SDCL 15 — 6—19(b) provides:
If a person as described in subdivisions (1) and (2) of § 15 — 6—19(a) cannot be made a party, the court shall determine whether in equity and good conscience the action should proceed among the parties before it, or should be dismissed, the absent person being thus regarded as indispensable. The factors to be considered by the court include: first, to what extent a judgment rendered in the person’s absence might be prejudicial to him or those already parties; second, the extent to which, by protective provisions in the judgment, by the shaping of relief, or other measures, the prejudice can be lessened or avoided; third, whether a judgment rendered in the person’s absence will be adequate; fourth, whether the plaintiff will have an adequate remedy if the action is dismissed for nonjoinder.

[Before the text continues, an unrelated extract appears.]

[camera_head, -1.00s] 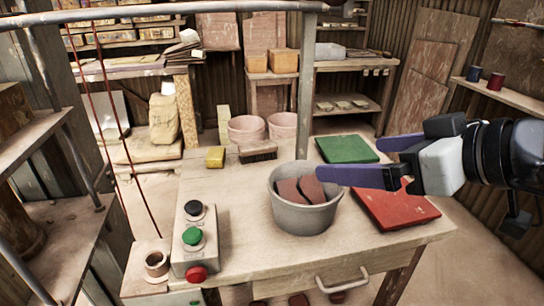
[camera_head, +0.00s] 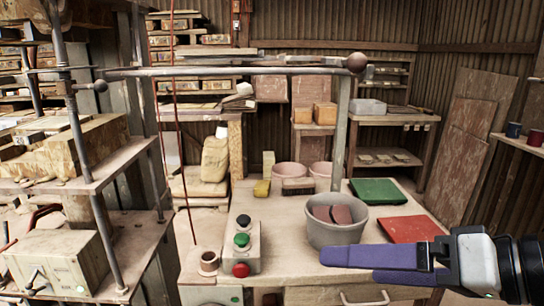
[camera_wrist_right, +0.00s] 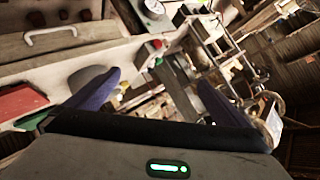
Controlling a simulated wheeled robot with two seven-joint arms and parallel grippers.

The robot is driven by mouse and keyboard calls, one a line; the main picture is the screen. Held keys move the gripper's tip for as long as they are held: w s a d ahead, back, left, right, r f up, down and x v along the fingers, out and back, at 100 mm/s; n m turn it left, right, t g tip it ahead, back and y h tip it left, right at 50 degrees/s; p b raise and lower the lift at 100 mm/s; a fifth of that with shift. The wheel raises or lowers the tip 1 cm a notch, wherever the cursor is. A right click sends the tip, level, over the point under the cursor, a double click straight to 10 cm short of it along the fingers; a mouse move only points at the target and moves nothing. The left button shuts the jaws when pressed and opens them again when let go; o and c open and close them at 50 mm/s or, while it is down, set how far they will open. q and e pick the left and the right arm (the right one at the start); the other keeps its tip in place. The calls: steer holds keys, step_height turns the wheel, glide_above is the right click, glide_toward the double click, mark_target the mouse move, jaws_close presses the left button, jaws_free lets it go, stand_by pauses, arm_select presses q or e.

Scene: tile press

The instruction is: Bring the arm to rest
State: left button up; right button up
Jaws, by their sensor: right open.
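My right gripper (camera_head: 350,265) comes in from the right edge of the head view, with purple fingers pointing left. It is open and empty, in front of the grey bucket (camera_head: 335,234) as seen from the head. Its two fingers also show apart in the right wrist view (camera_wrist_right: 158,80), with nothing between them. The bucket stands on the workbench (camera_head: 285,262) and holds reddish-brown tile pieces (camera_head: 340,214). My left gripper is not in view.
A control box (camera_head: 243,256) with black, green and red buttons stands left of the bucket. A green slab (camera_head: 378,191) and a red slab (camera_head: 411,229) lie on the right. A metal bar (camera_head: 230,71) crosses above the bench. Shelving with a press frame fills the left.

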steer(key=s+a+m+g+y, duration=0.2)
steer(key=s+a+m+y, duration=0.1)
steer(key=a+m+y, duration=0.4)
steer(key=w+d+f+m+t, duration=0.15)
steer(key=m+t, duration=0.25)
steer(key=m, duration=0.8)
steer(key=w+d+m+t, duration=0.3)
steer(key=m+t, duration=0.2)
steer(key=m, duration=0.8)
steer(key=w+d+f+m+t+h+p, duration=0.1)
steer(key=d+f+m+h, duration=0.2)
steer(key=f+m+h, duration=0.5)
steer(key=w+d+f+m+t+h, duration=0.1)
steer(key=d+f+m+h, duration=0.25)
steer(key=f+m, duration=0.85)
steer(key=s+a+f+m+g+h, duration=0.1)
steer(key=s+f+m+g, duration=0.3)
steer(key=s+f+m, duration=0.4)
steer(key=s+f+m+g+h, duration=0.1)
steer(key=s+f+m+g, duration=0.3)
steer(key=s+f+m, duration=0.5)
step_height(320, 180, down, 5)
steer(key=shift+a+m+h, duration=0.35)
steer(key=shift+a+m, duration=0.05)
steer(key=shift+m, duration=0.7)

. The rights or protections afforded by 7 U.S.C. § 1981(d) and § 2001 are generally:
1.) Written notice to the borrower that the loan may be suitable for restructuring;
2.) If the potential cost of restructuring is less than or equal to the potential cost of foreclosure, FmHA is required to restructure;
3.) FmHA may not foreclose or continue to foreclose before they have completed consideration of the loans for restructuring.
. Pearsons argue that the statement of the Department of Agriculture is merely a comment and thus should not be given any deference by this Court. We disagree. In Builders Steel Co. v. Marshall, 575 F.2d 663, 666 (8th Cir.1978) the Eighth Circuit Court of Appeals indicated that courts could give deference to comments accompanying revisions of the Code of Federal Regulations, and also to a Secretary’s explanation of such revisions in the Federal Register. Therefore, we cannot conclude that the Secretary of Agriculture’s comment noted in this opinion should not be given any deference by this Court.
. This right of subrogation is also specifically set forth in the "lender’s agreement” executed between the Bank and the FmHA.